Le 5 juin, un gala est donc organisé par le milliardaire d’extrême droite Pierre-Édouard Stérin à la Cité des Congères. Cela fait des mois que les syndicats et partis de gauche nantais demandent l’annulation de cette soirée dans une salle possédée par la mairie de Nantes, ce qui est une véritable provocation.

Non seulement le préfet n’a pas annulé la soirée, mais il a décidé de la bunkériser. Le 3 juin, un arrêté préfectoral évoque de «graves risques de troubles à l’ordre public» et dénonce les appels «du webmédia de l’ultra-gauche nantaise Contre Attaque» ainsi que «la recherche d’affrontement». Il annonce que «les manifestations et rassemblements non déclarés sont interdits du jeudi 5 juin à 15h00 au vendredi 6 juin 2025 à 8h00» donc jusqu’au lendemain, «à l’intérieur du périmètre» gigantesque défini très largement autour de la Cité des Congrès. Même Ouest-France qualifié cette interdiction de «XXL».
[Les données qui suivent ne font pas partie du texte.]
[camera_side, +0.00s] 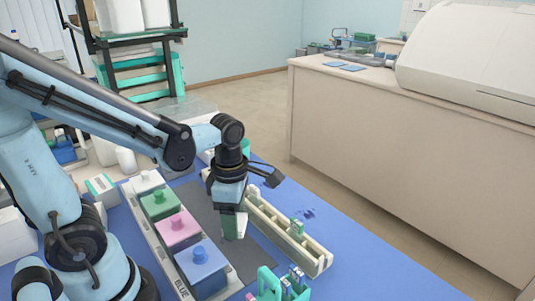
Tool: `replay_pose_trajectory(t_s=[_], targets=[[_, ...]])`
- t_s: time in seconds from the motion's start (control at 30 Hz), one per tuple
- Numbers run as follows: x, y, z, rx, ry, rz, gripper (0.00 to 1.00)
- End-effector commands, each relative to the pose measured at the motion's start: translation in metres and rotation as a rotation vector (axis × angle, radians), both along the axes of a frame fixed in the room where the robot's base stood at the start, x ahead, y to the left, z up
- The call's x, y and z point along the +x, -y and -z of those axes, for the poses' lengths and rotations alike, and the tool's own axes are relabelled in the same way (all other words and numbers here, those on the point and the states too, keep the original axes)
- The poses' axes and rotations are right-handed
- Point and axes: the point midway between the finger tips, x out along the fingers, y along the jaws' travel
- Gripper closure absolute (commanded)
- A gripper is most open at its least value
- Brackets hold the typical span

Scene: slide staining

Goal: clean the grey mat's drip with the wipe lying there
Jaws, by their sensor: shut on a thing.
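My gripper (236,234) points down, low over the grey mat (207,217), between the row of staining jars and the cream rack. It is shut on a small pale piece that I take to be the wipe; the fingers hide most of it. I see no other wipe lying on the mat. No drip shows on the visible part of the grey mat; the gripper and jars cover some of it. A dark purple-blue spot (307,212) shows on the blue bench cover, right of the rack.
Lidded jars stand left of the mat: white, green (160,204), pink (178,230) and blue (203,262). The long cream rack (275,232) on the right holds slides. A green holder (270,285) with slides stands in front. The blue cover (365,275) is free at right.

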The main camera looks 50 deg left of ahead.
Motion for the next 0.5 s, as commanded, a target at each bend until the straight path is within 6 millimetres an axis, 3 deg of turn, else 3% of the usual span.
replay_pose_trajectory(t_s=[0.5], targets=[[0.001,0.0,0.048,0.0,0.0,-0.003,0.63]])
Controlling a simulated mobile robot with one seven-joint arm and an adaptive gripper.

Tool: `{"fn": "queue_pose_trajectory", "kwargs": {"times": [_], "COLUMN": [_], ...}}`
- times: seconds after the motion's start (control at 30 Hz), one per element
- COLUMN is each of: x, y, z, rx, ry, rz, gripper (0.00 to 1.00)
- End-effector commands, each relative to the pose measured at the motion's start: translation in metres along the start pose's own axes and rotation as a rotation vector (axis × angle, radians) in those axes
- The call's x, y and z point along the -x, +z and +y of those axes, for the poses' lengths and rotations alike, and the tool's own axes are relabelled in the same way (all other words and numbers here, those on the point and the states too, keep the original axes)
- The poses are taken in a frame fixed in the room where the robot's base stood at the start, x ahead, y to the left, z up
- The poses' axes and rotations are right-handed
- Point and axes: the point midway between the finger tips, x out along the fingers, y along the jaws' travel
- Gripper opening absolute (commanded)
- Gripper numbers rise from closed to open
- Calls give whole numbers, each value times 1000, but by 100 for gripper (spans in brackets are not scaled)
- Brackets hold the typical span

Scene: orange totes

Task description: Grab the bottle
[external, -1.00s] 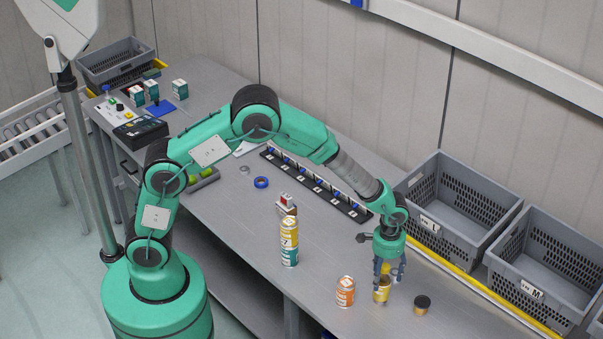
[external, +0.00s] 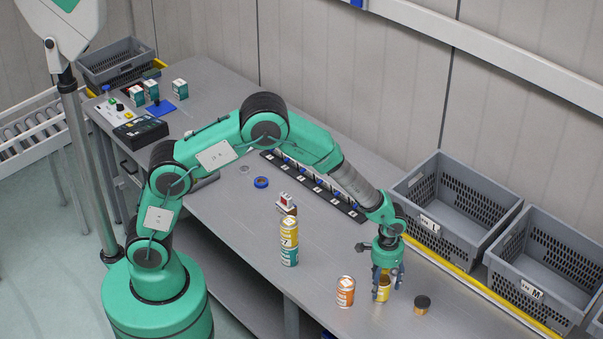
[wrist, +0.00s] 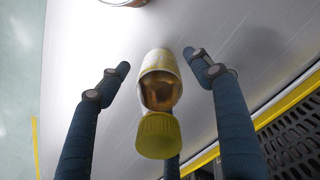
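The bottle (wrist: 161,88) is clear with amber contents, a pale label and a yellow cap (wrist: 158,137). It stands on the grey table. In the external view the bottle (external: 382,291) is partly hidden by my gripper (external: 388,284), which points down over it. In the wrist view my gripper (wrist: 160,72) has blue fingers spread on both sides of the bottle, with gaps to it. Another finger shows behind the cap. The fingers are open and the bottle is between them.
Stacked cans (external: 289,242) stand farther left. Grey crates (external: 455,213) line the back right, behind a yellow edge.

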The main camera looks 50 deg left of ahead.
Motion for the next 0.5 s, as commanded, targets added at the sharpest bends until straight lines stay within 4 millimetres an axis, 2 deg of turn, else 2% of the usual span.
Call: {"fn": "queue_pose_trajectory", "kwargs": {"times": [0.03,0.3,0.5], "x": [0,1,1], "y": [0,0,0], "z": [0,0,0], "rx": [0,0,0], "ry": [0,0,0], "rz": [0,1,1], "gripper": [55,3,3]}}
Le 4 juin, le préfet prenait un autre arrêté autorisant l’usage d’un drone au dessus du centre-ville pour surveiller la manifestation. Il faut donc s’attendre à de très gros moyens pour protéger le gala fasciste. Face à ces menaces préfectorales, l’appel syndical a été déplacé de l’autre côté de la Loire, sur la rive sud, au niveau du Tripode, loin de la Cité des Congrès. C’est un précédent inquiétant : le préfet sait qu’il peut désormais interdire un rassemblement syndical statique contre l’extrême droite sans véritable contestation de la part des organisations.

Quant à la manifestation antifasciste, elle est maintenue à 18h, au niveau de l’entrée du CHU près de l’arrêt Hôtel Dieu. Les intimidations suffiront-elles à étouffer la cause antifasciste ? Rien n’est moins sûr. Nantes a démontré par le passé sa détermination à lutter contre le fascisme, en se mobilisant dans toute sa diversité.